The Canucks are my hometown team. To me, they've always been a team full of superstars that have had a great deal of ups and downs just keeping them away from the coveted Cup. Fitting this team into the friend analogy, I'd have to say that this is the friend that tries so hard time and time, but just can never quite reach that level of being the absolute best. And you support them through all of the downfalls and heartache, though even you sometimes wonder whether it'll ever happen. Regardless, you still support them and every time this friend is down, you pick them right back up to try again. I still don't like Luongo, though. You seriously do not go and blame Sami Salo for "making the puck drop 3 feet" for why you are a human sieve in Boston.
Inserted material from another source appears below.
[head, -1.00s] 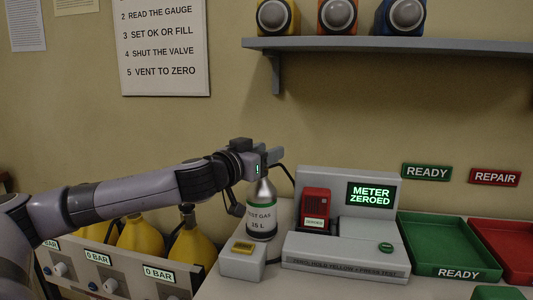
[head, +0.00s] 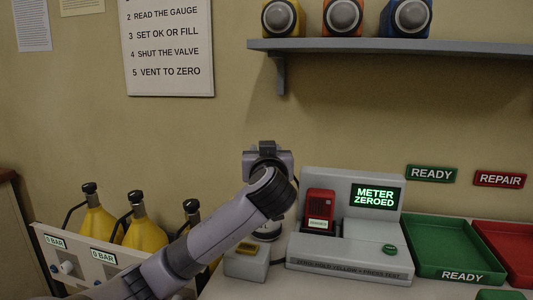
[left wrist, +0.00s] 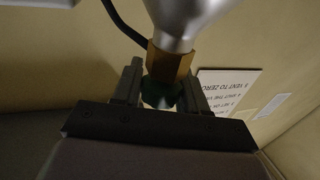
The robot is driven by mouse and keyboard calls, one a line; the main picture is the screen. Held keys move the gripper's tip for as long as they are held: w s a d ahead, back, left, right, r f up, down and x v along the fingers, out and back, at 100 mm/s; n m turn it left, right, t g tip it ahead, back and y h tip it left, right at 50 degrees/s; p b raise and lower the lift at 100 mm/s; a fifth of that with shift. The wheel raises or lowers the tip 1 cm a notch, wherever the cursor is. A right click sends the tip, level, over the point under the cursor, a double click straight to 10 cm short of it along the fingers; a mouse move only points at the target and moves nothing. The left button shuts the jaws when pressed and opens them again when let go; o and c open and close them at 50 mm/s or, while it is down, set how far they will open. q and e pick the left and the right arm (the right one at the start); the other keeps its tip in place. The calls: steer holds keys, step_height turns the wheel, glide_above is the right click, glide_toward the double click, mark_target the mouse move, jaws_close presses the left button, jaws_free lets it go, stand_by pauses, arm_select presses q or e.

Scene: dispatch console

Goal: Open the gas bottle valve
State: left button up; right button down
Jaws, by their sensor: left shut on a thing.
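The gas bottle stands on the bench left of the meter console. In the head view my left arm hides nearly all of it, and only its dark base (head: 267,232) shows. In the left wrist view its silver shoulder (left wrist: 187,18) and brass neck (left wrist: 170,64) hang in from the top. A dark green valve knob (left wrist: 160,96) sits at the neck's end, partly hidden. My left gripper (left wrist: 162,76) is shut on this knob, one finger on each side. In the head view the wrist covers the fingers. My right gripper is not in view.
The meter console (head: 340,258) reads METER ZEROED and holds a red handset (head: 319,207). A small grey box (head: 245,262) stands in front of the bottle. Green (head: 425,258) and red (head: 510,238) trays lie to the right. Yellow bottles (head: 145,233) stand at left.

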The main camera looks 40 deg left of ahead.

Finally, the Red Wings just kind of exploded into my life. I remember going to my first hockey game back when I was 10 with my dad. It was Vancouver against Detroit. And Detroit won. I remember my second and third hockey games. Detroit and Detroit again, victorious. I even got a puck from a referee at one of these games. The fourth Canucks game I went to was also against Detroit, but finally, Vancouver won. The thing is that I had always respected this team, as did my dad. But seeing them winning game in and game out was... kind of amazing. I was disheartened by Vancouver's losses, but Detroit was sharp on the ice. And they were really fun to watch. In this instance, I'm not sure what kind of friend the Red Wings have been to me. I didn't know them all that well for years, and I didn't like that they were beating the Canucks at all these games, but when I finally got to know them a bit, I was blown away. I don't follow the Red Wings religiously (I watch Habs and Canucks games much more regularly), but perhaps that adds to why I find them appealing -- they're not something I watch all the time, which is like a treat. It makes them a little bit glamourous, which I suppose is a kind of friend -- the one you don't see regularly, yet still manages to capture your attention when you do see them.

Also, it sucks when these teams face off against each other and I have to pick a side. I usually end up sitting kind of silently not celebrating goals for either side, oddly enough.